Explicaba Jacques Maritain que, cuando hoy decimos que alguien tiene personalidad nos referimos más bien a que cuenta con unos determinados rasgos que le diferencian del resto. En el centro de esta definición suelen residir rasgos superficiales que distinguen a la persona que los posee de los demás: una determinada manera de vestir, ciertas ideas revolucionarias, un corte de pelo extravagante, un buen moño plantado encima de la cabeza… Aunque no sea políticamente correcto, lo cierto es que esta acepción de la palabra ‘personalidad’ está revestida de una suerte de encerramiento en uno mismo, de “una absorción de todas las cosas en la propia subjetividad”. Sin embargo, no siempre se ha utilizado la palabra personalidad para hacer referencia a lo que acabamos de explicar. Santo Tomás de Aquino decía que esto era la individuación, es decir, lo que distingue a una criatura de otra dentro de una misma especie.

Por otro lado, también hablamos de la ‘personalidad’ de los héroes y los santos cuando admiramos su cautivadora forma de ser, arrebatadora y abnegada, colmo de la belleza de la vida. Lo que se pone de manifiesto en las vidas de los grandes hombres y mujeres de la historia es la persona en su más profundo significado. Cuando alguien se manifiesta como persona está revelando algo del centro de su ser, donde inteligencia y libertad se citan para engendrar el amor.

Es precisamente el amor el instrumento más eficaz para darse cuenta que no es lo mismo personalidad que individualidad y que la primera toma a la segunda extendiendo el misterio del hombre más allá de sus meras cualidades físicas: “El amor, explica Maritain, no se dirige a cualidades; (…) lo que amamos es la realidad más profunda, substancial y recóndita, la más existente del ser amado: un centro metafísico más hondo que todas las cualidades y esencias que se puede descubrir y enumerar en el ser amado. De ahí que esta suerte de enumeraciones no acabe nunca en boca de los enamorados”.

La experiencia del amor, entonces, nos revela que en el otro hay algo que trasciende las notas individuales, hay un centro metafísico que imanta al que ama y que le hace preferir a esa persona antes que a cualquier otra, por muy parecidas que fuesen sus cualidades. Ese centro es lo que llamaríamos justamente personalidad.
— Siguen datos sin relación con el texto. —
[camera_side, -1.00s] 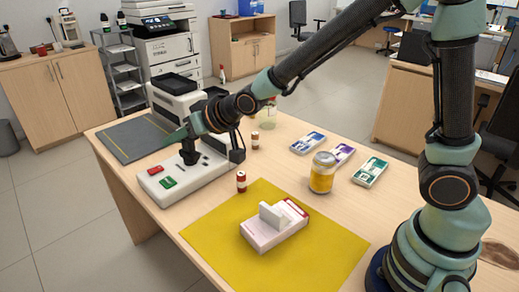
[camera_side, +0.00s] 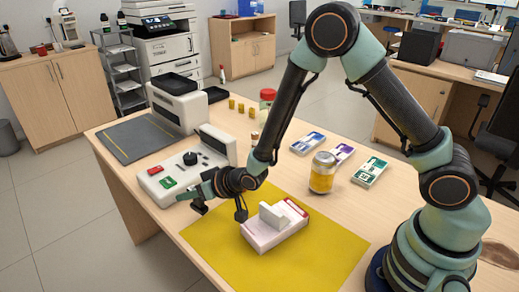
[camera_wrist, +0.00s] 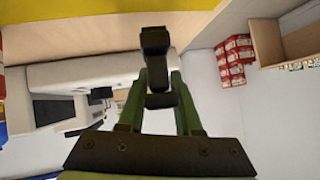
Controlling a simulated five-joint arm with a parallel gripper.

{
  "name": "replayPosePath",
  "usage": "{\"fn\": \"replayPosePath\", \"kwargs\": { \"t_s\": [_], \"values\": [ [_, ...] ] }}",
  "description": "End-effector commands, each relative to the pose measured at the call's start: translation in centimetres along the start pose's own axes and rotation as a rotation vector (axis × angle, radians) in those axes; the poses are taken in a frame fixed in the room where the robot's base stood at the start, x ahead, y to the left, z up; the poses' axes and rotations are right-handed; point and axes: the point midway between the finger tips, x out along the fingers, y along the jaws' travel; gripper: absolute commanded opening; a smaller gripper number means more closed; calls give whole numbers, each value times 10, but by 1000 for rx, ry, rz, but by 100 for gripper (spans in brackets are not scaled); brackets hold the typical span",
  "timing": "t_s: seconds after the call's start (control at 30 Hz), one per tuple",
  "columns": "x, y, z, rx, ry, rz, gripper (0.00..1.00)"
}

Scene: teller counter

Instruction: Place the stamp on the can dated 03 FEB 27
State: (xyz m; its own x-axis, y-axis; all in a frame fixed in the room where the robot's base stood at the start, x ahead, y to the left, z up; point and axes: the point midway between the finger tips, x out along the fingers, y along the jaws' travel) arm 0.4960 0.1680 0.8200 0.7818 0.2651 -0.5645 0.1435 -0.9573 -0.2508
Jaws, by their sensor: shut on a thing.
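My gripper (camera_side: 192,197) is past the near edge of the machine, left of the yellow mat, and points left. The wrist view shows its green fingers (camera_wrist: 160,85) shut on a black stamp (camera_wrist: 156,42), which has a narrow neck and a wider end. In the side view a dark shape (camera_side: 200,208) under the fingers appears to be the stamp. A small brown-and-white can (camera_side: 254,135) is partly visible behind the arm. No date is legible.
A pink-and-white box with a white block on it (camera_side: 272,230) lies on the yellow mat (camera_side: 300,265). The white machine (camera_side: 180,178) has a black knob and coloured buttons. Several flat packs (camera_side: 308,142), yellow blocks (camera_side: 240,107) and a red-lidded jar (camera_side: 267,96) stand farther back.

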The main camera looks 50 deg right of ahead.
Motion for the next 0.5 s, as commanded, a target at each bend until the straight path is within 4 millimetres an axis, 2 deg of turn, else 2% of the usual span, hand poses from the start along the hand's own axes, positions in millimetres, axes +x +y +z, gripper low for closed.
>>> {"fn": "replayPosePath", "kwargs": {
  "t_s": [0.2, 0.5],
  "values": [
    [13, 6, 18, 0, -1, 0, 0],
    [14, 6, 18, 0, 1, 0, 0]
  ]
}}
Entonces, si la felicidad del hombre está ligada al encuentro, al reconocer y saberse reconocido, y este encuentro solo es fuente de comunión cuando es entre personas (no solo entre individuos) nos topamos con una tarea irrenunciable para cada uno de nosotros: alimentar nuestra personalidad espiritual, ahí donde residen la inteligencia y la voluntad. Si escogemos el camino de la individualidad material (si alimentamos ilimitadamente esa mal llamada personalidad) entonces acabaremos por dar prioridad a las pasiones, y seremos el centro de todo lo que ocurre, cerrándonos a toda posibilidad de éxodo y, por tanto, de encuentro. Sin embargo, si logramos, mediante una lucha humilde, trabajar lo que verdaderamente constituye nuestra personalidad (que no elimina la individualidad, sino que la trasciende) estaremos allanando el camino al encuentro, estaremos limpiando nuestras cualidades exteriores para que no empañen el tesoro que escondemos dentro. Es precisamente el brillo de ese tesoro el que atrae irresistiblemente y nos hace venderlo todo por conservarlo para siempre.